### What you are asked to do
Beneath this instruction is a block of data; output from it exactly the lines that run from the one containing "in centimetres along" through the one containing "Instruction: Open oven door", inclusive.
* BEGIN *
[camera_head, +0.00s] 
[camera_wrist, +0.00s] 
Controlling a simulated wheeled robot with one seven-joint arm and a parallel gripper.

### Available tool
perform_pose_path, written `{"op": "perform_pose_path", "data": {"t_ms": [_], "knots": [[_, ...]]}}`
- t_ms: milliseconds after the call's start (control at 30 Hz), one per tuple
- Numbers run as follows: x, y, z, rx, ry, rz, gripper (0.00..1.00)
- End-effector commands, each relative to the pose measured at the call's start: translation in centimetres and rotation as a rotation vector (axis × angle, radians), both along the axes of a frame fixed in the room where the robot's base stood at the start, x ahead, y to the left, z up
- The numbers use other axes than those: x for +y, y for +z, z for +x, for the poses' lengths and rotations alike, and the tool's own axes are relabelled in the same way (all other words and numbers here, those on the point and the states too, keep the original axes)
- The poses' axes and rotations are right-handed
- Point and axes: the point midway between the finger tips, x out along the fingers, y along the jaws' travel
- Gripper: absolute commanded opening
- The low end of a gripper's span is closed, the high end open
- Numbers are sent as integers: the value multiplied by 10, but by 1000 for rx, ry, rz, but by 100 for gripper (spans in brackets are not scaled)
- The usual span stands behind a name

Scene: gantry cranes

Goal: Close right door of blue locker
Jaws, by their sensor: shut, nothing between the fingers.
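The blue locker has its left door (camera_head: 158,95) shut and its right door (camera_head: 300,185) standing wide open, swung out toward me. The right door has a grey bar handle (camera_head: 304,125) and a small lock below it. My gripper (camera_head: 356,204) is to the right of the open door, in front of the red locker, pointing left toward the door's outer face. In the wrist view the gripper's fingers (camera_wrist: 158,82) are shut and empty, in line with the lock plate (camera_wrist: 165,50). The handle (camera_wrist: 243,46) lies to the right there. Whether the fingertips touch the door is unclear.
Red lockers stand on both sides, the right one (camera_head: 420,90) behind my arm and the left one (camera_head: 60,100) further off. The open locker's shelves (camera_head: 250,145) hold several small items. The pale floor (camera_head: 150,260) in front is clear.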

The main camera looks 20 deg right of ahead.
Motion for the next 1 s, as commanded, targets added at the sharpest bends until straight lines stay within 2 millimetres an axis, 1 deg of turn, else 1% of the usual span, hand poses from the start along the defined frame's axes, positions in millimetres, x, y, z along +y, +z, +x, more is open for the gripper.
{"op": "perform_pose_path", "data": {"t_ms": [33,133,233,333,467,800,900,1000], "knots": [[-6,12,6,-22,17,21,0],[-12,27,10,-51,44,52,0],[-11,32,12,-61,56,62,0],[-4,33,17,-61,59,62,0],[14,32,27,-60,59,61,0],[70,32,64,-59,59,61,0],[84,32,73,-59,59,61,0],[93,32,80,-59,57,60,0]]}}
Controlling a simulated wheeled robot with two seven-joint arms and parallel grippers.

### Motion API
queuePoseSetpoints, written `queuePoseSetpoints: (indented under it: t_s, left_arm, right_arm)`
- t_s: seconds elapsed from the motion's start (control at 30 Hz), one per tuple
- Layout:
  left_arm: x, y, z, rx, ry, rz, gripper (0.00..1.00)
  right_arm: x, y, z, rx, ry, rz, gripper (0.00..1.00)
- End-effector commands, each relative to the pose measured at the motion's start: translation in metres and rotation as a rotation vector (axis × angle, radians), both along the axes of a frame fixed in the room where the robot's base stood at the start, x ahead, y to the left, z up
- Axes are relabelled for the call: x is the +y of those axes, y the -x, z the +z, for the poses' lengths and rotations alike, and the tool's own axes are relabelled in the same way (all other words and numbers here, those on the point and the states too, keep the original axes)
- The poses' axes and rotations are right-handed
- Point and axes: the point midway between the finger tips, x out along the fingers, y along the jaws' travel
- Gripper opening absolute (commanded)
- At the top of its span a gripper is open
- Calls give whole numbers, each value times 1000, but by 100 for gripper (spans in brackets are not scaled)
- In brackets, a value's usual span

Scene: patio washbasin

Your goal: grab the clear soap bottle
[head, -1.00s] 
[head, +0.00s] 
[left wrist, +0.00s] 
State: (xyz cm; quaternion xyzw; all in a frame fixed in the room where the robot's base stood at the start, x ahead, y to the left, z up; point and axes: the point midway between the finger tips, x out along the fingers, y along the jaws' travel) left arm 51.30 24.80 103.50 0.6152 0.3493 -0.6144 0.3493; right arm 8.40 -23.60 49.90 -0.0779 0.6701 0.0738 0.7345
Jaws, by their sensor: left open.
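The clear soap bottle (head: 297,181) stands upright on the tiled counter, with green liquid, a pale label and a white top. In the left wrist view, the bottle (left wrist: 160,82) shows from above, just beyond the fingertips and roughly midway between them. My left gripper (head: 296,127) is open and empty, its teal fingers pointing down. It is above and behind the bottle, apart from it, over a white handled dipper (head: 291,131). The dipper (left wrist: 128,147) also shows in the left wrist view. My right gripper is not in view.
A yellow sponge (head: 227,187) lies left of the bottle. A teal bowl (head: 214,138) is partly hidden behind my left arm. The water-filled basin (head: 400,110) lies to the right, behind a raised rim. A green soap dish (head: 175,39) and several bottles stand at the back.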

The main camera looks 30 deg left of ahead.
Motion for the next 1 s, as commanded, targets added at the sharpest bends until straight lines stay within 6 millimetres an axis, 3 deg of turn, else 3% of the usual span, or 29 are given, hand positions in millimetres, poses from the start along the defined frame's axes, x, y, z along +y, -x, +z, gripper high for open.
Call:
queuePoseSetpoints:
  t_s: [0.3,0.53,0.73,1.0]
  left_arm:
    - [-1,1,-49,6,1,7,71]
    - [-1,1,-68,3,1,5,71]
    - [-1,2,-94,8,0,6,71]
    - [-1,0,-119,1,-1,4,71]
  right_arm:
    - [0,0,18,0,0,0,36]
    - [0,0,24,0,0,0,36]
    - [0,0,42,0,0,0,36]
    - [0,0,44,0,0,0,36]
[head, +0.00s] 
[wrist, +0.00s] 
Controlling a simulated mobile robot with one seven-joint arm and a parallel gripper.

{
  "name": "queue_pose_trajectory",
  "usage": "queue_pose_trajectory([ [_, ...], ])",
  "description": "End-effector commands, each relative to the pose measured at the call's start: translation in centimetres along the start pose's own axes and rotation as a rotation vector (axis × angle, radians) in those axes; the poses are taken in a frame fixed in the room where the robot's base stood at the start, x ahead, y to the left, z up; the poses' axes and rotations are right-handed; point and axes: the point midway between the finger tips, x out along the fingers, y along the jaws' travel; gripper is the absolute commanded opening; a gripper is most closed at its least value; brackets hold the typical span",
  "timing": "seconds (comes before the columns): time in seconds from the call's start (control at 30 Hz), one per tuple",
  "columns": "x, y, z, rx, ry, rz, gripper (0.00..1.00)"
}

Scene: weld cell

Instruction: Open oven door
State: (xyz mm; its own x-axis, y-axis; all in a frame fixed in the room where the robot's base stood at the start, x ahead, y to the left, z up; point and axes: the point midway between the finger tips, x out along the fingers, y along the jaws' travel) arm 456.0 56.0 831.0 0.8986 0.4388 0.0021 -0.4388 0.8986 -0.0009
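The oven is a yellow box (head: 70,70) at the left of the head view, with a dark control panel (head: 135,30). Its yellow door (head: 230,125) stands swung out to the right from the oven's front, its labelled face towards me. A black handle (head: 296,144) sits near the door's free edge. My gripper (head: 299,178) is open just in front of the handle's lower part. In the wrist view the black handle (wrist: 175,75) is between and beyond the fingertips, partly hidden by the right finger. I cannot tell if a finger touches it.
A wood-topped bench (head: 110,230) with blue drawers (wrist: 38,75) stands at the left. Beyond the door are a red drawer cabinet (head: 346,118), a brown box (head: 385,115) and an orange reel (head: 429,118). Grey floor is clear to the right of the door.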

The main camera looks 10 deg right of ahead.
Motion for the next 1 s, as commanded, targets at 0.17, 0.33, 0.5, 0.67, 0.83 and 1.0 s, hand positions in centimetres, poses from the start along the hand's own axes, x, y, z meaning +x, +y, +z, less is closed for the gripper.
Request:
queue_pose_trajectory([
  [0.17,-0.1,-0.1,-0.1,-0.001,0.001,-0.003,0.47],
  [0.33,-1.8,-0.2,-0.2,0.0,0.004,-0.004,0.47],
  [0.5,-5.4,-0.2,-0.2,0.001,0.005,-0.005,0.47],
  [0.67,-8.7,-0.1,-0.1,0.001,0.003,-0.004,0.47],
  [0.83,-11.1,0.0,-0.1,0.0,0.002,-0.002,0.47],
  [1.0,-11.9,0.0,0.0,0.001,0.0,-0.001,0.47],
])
* END *
### Completed exercise
  "description": "End-effector commands, each relative to the pose measured at the call's start: translation in centimetres along the start pose's own axes and rotation as a rotation vector (axis × angle, radians) in those axes; the poses are taken in a frame fixed in the room where the robot's base stood at the start, x ahead, y to the left, z up; the poses' axes and rotations are right-handed; point and axes: the point midway between the finger tips, x out along the fingers, y along the jaws' travel; gripper is the absolute commanded opening; a gripper is most closed at its least value; brackets hold the typical span",
  "timing": "seconds (comes before the columns): time in seconds from the call's start (control at 30 Hz), one per tuple",
  "columns": "x, y, z, rx, ry, rz, gripper (0.00..1.00)"
}

Scene: weld cell

Instruction: Open oven door

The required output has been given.